Critics of the deal point to commissioner Roger Goodell's ludicrous salary and bonus figures as evidence that the owners made out like bandits. In truth, the $73 million Goodell has made the last two years is merely proof that the NFL has more money than it knows what to do with, which would have been the case regardless of how this turned out. The owners are happy with the new deal, but that doesn't automatically mean players should be upset about it.
Owners locked out the players in 2011 because they wanted a larger share of licensing and local revenues than the previous deal gave them. They got it. They also gained cost control over the top draft-pick contracts they believed were getting out of hand and restrictions on the growth of player contracts in the first three years of players' careers. The owners got what they wanted.
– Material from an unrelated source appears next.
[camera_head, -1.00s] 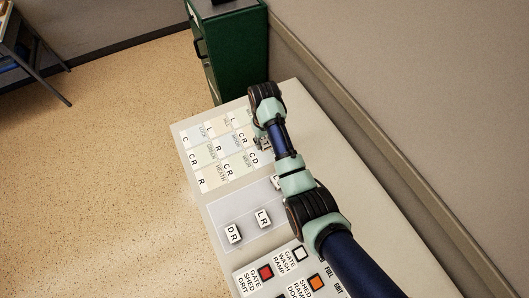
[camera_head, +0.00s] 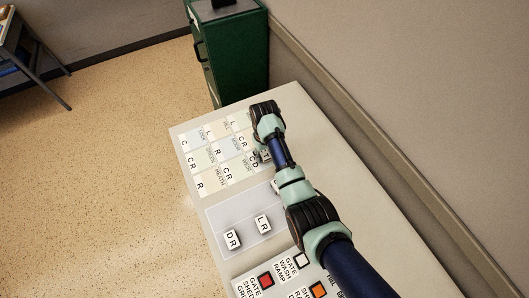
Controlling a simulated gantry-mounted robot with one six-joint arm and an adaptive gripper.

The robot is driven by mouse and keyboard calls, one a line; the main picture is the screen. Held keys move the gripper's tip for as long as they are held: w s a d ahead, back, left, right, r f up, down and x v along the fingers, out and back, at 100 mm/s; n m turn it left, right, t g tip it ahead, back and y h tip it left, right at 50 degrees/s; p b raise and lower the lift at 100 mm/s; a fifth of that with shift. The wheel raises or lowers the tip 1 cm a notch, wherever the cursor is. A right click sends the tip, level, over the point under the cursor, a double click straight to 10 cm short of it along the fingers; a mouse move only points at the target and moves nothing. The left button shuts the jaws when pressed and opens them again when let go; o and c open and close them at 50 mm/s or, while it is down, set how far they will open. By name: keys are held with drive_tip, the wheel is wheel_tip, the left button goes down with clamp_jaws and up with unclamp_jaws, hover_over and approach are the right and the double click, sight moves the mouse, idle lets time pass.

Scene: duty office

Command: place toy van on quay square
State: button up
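The board of pale tinted squares (camera_head: 197,160) lies at the far end of the pale bench top. Some printed names can be read, such as Heath, but I cannot read a quay label; part of the board's right side is behind my arm. I cannot pick out a toy van. My gripper (camera_head: 263,156) is over the right edge of the board, mostly hidden under my wrist. A small pale piece marked with a T shows beside it. I cannot tell whether the fingers are open or hold it.
White lettered blocks, DR (camera_head: 232,240) and LR (camera_head: 263,224), stand on a pale grey tray (camera_head: 240,212). Another block is partly hidden by my arm. A green cabinet (camera_head: 235,60) stands beyond the bench, with a wall at right.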

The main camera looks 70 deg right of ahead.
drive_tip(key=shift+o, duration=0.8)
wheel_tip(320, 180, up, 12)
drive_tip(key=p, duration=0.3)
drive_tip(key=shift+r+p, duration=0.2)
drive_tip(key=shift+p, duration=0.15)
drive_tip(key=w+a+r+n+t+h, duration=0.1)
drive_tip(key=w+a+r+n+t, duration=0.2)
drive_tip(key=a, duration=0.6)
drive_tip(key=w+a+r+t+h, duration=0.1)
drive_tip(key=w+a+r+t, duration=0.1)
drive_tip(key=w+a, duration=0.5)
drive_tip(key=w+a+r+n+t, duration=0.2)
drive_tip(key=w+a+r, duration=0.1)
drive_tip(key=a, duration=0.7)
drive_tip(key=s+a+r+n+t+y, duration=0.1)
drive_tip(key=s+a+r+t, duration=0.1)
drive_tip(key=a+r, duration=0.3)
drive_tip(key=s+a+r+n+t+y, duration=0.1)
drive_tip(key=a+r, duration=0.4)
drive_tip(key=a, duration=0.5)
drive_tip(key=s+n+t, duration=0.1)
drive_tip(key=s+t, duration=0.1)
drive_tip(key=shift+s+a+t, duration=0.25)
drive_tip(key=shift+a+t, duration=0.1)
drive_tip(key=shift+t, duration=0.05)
For the first couple of years of the current CBA, as the salary cap stagnated and all anybody could see was that No. 1 overall draft picks weren't setting new contract records every year, the popular belief was that the players got taken to the cleaners.
Not the case.
Once they were locked out and realized the owners wouldn't let them continue under the previous rules, players sought quality-of-life improvements. The current CBA includes drastically improved benefits packages for players and their families, longer and better postcareer health care and a significant reduction in offseason work requirements. (i.e., those "voluntary" workouts that coaches made clear weren't so "voluntary" are fewer and farther between.) So Cam Newton may not be able to renegotiate his rookie deal as early as his No. 1-pick predecessors were, but the reason you don't hear him complaining about it is because he and his family are raking in benefits unavailable to those predecessors.
Remember, when you read the usual criticisms: It's not the players who have been grumbling for the past two years about the CBA; it's the agents. They miss the days when early first-round picks could move the market at premium positions, and while the salary cap stayed flat in the first couple of years of the deal, they wondered when the promised benefit would be realized on the veterans' end.
That time has come. Once the clock hits 4 p.m. ET on Tuesday, all the complaints you've been hearing about the lousy deal the players made in 2011 are going to start sounding awfully silly. The end result is that everybody -- owners and players alike -- is making out on this new CBA. This spring, it's going to be the players' turn to look like the winners.